→ CHALLENGE
Repeat the whole listing exactly as written.
[start]
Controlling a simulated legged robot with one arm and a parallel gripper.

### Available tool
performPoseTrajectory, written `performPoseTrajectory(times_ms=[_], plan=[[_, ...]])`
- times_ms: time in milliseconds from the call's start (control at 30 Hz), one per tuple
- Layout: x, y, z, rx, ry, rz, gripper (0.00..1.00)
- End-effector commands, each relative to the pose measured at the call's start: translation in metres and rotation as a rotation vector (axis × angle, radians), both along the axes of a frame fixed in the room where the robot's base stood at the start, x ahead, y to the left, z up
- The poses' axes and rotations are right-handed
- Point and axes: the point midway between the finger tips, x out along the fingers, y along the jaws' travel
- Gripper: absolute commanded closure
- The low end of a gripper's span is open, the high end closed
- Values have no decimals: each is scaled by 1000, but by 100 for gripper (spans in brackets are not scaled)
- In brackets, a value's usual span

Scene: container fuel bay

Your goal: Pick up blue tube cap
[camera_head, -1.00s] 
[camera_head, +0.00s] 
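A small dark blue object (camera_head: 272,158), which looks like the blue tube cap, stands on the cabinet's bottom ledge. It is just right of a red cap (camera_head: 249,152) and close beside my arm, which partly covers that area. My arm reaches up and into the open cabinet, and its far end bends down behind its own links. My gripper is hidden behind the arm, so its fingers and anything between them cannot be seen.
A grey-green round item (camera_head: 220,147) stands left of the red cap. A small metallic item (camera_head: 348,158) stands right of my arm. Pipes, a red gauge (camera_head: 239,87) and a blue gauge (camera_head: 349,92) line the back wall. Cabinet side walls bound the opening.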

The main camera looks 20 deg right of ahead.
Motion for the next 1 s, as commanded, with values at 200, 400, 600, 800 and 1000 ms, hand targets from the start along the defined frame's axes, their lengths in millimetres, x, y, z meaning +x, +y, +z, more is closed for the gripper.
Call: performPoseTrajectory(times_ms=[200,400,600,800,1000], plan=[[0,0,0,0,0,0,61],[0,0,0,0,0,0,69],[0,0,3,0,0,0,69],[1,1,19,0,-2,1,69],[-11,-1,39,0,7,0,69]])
[end]
→ IN RESPONSE
Controlling a simulated legged robot with one arm and a parallel gripper.

### Available tool
performPoseTrajectory, written `performPoseTrajectory(times_ms=[_], plan=[[_, ...]])`
- times_ms: time in milliseconds from the call's start (control at 30 Hz), one per tuple
- Layout: x, y, z, rx, ry, rz, gripper (0.00..1.00)
- End-effector commands, each relative to the pose measured at the call's start: translation in metres and rotation as a rotation vector (axis × angle, radians), both along the axes of a frame fixed in the room where the robot's base stood at the start, x ahead, y to the left, z up
- The poses' axes and rotations are right-handed
- Point and axes: the point midway between the finger tips, x out along the fingers, y along the jaws' travel
- Gripper: absolute commanded closure
- The low end of a gripper's span is open, the high end closed
- Values have no decimals: each is scaled by 1000, but by 100 for gripper (spans in brackets are not scaled)
- In brackets, a value's usual span

Scene: container fuel bay

Your goal: Pick up blue tube cap
[camera_head, -1.00s] 
[camera_head, +0.00s] 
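A small dark blue object (camera_head: 272,158), which looks like the blue tube cap, stands on the cabinet's bottom ledge. It is just right of a red cap (camera_head: 249,152) and close beside my arm, which partly covers that area. My arm reaches up and into the open cabinet, and its far end bends down behind its own links. My gripper is hidden behind the arm, so its fingers and anything between them cannot be seen.
A grey-green round item (camera_head: 220,147) stands left of the red cap. A small metallic item (camera_head: 348,158) stands right of my arm. Pipes, a red gauge (camera_head: 239,87) and a blue gauge (camera_head: 349,92) line the back wall. Cabinet side walls bound the opening.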

The main camera looks 20 deg right of ahead.
Motion for the next 1 s, as commanded, with values at 200, 400, 600, 800 and 1000 ms, hand targets from the start along the defined frame's axes, their lengths in millimetres, x, y, z meaning +x, +y, +z, more is closed for the gripper.
Call: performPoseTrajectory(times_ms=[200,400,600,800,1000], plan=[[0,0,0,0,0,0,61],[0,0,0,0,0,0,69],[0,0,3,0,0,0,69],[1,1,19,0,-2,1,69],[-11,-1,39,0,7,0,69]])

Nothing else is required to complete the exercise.